Once on top of the mountain again, we decided to take a break and have our lunch.
So, we went and sat in the Laxmi Kothi, which is where the gold from the Surat loot was kept. Here, we met an archeological survey of India officer, who recited interesting anecdotes from those times, and we felt as if the history is unfolding in front of our eyes. We had a good lunch with interesting conversations, during which I asked him about the HUGE Hatti-Talaav (where elephants used to take a bath), hence the name - elephant pond. This is a 16-cornered pool where there are multiple steps carved out in the stone for people to descend. It was filled with water, and again it was so windy that I had to hold on to Yuvaan, so that he doesn’t get pushed off into the pond. I was telling him about this pond since the time we climbed this fort, however - due to the bad sight, we weren’t able to locate it. But the directions given by the ASI gentleman, we were witnessing one of the biggest ponds that one could create on top of a mountain!
After having seen everything, on our way back - I showed Yuvaan a staircase which was going down from one of the bastions, where I thought - it would’ve been a secret passage down the fort. When I visited last, it was covered with a huge stone, in a manner that seemed deliberate, as if somebody doesn’t want this to be discovered. However, it was no longer covered, and I and Yuvaan entered.

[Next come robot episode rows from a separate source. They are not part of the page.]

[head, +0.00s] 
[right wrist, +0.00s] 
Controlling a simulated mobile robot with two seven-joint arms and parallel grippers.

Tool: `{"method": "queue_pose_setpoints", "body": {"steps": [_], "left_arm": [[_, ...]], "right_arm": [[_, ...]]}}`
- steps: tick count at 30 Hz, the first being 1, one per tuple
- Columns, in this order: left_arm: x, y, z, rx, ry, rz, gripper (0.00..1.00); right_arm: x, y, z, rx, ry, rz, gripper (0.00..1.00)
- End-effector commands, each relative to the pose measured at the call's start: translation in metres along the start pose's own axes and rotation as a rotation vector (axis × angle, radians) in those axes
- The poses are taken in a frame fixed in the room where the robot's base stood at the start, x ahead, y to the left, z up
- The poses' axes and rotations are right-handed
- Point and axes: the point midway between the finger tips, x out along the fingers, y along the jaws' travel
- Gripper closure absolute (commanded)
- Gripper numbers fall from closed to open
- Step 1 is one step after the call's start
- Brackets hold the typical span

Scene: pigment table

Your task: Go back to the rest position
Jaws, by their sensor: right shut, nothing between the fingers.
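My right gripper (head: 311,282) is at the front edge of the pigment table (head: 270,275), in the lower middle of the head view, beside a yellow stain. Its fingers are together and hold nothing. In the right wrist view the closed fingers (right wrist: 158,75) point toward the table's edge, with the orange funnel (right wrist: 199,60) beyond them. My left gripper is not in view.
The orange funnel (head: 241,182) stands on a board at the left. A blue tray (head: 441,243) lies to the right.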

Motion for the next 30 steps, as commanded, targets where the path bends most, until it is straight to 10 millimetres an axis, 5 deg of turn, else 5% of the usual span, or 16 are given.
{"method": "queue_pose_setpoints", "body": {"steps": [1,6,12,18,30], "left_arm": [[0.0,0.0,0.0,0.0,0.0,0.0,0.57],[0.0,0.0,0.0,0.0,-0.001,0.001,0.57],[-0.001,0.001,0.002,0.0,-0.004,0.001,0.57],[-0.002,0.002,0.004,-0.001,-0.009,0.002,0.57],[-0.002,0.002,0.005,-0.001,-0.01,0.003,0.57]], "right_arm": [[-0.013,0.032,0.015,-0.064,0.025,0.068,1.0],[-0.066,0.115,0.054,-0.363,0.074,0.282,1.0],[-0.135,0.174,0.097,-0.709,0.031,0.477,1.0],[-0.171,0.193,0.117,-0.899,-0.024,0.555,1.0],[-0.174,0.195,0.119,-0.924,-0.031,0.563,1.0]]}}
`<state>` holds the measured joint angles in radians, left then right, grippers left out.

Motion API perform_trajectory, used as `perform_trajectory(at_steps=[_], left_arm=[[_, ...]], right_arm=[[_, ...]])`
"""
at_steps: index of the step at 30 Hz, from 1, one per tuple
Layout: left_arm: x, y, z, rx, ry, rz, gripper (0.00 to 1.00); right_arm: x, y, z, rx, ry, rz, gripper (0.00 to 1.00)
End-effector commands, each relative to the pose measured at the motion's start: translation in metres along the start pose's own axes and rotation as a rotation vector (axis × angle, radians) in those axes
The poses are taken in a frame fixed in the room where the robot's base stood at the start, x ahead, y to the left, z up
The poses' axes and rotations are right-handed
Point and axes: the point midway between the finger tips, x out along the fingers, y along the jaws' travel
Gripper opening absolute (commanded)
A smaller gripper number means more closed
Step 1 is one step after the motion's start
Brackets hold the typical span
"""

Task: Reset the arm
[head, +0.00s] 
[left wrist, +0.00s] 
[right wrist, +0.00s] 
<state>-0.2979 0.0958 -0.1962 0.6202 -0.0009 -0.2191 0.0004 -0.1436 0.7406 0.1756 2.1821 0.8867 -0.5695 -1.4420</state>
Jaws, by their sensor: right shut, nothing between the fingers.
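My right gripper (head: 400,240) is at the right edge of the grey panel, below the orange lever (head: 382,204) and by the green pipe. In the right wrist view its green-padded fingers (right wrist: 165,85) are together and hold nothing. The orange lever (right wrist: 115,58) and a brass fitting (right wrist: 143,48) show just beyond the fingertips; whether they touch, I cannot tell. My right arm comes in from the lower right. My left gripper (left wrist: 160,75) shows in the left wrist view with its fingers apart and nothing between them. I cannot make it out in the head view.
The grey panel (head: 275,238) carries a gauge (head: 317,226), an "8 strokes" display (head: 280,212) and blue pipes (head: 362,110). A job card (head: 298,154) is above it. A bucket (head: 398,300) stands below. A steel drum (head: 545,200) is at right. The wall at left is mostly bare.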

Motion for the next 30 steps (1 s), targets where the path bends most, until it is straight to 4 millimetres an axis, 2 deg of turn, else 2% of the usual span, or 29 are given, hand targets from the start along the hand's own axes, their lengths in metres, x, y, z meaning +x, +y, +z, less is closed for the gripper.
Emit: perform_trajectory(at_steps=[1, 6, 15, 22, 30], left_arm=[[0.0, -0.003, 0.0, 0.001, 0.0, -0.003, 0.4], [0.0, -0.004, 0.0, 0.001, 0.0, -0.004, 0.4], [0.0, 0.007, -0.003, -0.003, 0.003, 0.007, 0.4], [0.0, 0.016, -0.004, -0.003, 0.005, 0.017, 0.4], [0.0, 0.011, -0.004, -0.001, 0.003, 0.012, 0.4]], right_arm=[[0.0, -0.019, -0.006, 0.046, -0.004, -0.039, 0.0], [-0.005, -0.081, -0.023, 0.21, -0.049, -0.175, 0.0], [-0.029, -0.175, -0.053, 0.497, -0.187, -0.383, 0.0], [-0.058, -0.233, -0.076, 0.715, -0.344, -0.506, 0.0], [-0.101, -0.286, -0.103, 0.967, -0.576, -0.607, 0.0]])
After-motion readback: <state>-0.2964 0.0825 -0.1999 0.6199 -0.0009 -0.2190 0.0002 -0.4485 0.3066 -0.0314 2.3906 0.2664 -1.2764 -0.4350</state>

We found it to be a room - a secret room, which probably was built for soldiers to hide, in case enemy attacks. Yuvaan was utterly thrilled by the experience of seeing a fort, which was still quite intact, instead of the ruins that one sees on other forts.
We descended the fort immediately, as we had to return to Pune. As it was almost a 7-km trek, Yuvaan suggested we skip Visapur, which was the other fort we had intended to see. I agreed, as it would get dark then. So, we got back to our car, changed into dry clothes, descended the tricky ghat section - and were on our way home in no time.
All in all - it was a great experience!